• **Task description**
Each line containing the word "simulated" must be collected.
— Begin Exercise data —
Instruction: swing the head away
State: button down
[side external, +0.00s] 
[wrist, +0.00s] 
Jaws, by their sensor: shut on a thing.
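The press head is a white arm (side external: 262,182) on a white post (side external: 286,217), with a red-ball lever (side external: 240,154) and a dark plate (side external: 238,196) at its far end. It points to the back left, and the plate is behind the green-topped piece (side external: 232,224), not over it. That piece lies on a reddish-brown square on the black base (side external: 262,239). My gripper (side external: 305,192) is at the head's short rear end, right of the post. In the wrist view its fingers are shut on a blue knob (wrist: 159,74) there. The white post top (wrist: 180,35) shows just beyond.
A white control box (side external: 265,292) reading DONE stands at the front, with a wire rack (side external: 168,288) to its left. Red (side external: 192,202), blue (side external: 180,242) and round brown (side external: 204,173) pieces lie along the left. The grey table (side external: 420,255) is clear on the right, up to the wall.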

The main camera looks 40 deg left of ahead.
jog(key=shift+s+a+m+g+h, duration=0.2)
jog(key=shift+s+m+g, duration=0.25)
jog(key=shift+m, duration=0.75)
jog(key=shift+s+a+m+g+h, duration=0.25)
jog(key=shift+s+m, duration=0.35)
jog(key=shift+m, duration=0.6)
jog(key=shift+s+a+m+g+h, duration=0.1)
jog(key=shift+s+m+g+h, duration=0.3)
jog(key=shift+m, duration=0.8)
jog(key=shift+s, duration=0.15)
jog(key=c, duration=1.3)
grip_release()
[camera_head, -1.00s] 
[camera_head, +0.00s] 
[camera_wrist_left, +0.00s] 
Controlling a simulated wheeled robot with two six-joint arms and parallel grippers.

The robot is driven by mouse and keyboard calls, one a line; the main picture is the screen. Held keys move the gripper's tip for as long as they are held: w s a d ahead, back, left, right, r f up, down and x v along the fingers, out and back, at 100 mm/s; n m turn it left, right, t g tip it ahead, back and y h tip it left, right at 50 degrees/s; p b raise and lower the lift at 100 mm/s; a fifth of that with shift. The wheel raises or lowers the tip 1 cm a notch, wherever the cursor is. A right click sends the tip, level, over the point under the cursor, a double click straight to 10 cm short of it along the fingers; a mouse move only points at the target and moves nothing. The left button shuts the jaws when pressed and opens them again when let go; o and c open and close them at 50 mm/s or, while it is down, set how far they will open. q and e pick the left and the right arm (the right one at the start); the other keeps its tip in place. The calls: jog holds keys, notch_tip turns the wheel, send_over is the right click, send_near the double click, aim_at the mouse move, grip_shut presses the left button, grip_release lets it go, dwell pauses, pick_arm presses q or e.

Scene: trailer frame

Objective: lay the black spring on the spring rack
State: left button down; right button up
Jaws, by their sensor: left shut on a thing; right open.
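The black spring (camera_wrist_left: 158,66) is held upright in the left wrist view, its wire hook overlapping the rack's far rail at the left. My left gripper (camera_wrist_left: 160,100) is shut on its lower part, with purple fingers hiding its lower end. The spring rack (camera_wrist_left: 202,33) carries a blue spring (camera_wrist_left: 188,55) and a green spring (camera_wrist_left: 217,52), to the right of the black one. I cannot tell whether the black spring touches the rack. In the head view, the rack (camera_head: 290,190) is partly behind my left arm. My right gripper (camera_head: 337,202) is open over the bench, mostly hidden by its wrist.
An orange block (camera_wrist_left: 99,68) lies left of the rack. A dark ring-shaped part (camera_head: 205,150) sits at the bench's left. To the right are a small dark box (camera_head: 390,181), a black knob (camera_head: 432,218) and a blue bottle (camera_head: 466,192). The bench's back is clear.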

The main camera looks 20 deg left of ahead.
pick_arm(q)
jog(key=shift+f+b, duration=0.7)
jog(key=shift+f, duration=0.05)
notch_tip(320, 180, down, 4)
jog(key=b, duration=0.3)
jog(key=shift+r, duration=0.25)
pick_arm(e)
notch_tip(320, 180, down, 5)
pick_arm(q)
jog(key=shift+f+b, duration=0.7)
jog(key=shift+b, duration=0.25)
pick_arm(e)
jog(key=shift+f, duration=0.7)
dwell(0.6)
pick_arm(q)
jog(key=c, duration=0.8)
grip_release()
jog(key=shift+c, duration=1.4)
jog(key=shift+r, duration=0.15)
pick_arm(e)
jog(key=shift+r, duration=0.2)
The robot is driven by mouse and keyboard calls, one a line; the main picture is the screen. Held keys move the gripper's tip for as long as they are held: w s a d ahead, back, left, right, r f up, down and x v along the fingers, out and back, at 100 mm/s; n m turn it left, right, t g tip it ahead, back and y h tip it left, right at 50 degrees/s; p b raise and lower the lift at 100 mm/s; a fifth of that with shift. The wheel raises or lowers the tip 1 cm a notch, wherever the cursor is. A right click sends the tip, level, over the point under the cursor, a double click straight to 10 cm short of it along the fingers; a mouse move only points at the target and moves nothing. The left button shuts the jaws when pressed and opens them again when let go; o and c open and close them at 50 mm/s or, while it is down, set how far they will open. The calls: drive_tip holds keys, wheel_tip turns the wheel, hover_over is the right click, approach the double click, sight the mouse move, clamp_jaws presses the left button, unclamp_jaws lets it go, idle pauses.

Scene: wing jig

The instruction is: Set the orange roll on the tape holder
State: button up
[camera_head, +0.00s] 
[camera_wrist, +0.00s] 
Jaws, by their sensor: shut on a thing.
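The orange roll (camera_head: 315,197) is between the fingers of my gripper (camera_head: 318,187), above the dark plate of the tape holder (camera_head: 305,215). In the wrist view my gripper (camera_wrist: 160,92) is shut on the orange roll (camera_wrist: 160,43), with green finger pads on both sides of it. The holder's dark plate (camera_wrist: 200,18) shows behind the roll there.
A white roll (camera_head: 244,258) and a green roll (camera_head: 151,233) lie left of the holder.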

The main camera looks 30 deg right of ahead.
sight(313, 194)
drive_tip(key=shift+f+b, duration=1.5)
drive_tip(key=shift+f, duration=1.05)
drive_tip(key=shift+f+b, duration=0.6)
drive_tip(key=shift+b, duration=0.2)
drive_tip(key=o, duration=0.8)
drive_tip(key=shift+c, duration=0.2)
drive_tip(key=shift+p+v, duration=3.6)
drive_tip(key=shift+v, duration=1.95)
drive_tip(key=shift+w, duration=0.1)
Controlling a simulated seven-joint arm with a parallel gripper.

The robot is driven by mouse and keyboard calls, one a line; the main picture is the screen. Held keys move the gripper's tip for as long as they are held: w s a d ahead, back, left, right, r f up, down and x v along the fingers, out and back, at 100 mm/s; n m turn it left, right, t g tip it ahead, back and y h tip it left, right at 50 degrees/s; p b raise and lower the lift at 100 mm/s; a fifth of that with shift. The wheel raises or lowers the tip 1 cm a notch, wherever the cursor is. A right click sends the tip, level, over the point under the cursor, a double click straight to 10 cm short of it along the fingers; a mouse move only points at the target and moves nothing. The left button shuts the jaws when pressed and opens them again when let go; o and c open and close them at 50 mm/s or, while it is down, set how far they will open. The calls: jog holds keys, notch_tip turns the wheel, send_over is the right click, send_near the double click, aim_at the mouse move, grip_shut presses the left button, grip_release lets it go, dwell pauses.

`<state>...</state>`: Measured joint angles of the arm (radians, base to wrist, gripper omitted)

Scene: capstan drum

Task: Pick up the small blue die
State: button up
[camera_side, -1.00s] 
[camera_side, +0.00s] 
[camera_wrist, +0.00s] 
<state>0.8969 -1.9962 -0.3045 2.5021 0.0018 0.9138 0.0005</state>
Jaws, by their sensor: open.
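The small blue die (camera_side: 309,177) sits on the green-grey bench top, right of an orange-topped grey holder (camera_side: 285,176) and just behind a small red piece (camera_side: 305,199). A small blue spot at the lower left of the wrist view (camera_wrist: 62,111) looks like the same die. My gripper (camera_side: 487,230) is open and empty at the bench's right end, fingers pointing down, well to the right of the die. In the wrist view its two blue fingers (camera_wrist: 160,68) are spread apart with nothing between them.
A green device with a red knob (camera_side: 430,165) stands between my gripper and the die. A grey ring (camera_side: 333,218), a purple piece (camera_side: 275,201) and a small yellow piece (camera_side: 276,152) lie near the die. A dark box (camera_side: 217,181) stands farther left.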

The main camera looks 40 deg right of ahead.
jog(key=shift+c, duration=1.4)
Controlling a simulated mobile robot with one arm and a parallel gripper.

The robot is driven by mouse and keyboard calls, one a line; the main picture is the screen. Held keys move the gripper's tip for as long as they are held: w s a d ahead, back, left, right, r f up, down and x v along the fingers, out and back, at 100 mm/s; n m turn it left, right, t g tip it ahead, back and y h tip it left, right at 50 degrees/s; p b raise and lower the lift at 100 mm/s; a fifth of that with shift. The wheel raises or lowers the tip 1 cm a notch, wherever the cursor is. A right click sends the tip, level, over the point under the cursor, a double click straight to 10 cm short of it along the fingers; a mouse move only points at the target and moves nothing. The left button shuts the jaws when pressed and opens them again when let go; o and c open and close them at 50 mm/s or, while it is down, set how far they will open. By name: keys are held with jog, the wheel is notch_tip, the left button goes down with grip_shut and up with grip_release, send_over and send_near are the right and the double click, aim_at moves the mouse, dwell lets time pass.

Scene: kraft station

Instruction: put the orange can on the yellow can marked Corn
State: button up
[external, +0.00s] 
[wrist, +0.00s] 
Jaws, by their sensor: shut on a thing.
— End Exercise data —
• **Task result**
Controlling a simulated wheeled robot with two six-joint arms and parallel grippers.
Controlling a simulated seven-joint arm with a parallel gripper.
Controlling a simulated mobile robot with one arm and a parallel gripper.

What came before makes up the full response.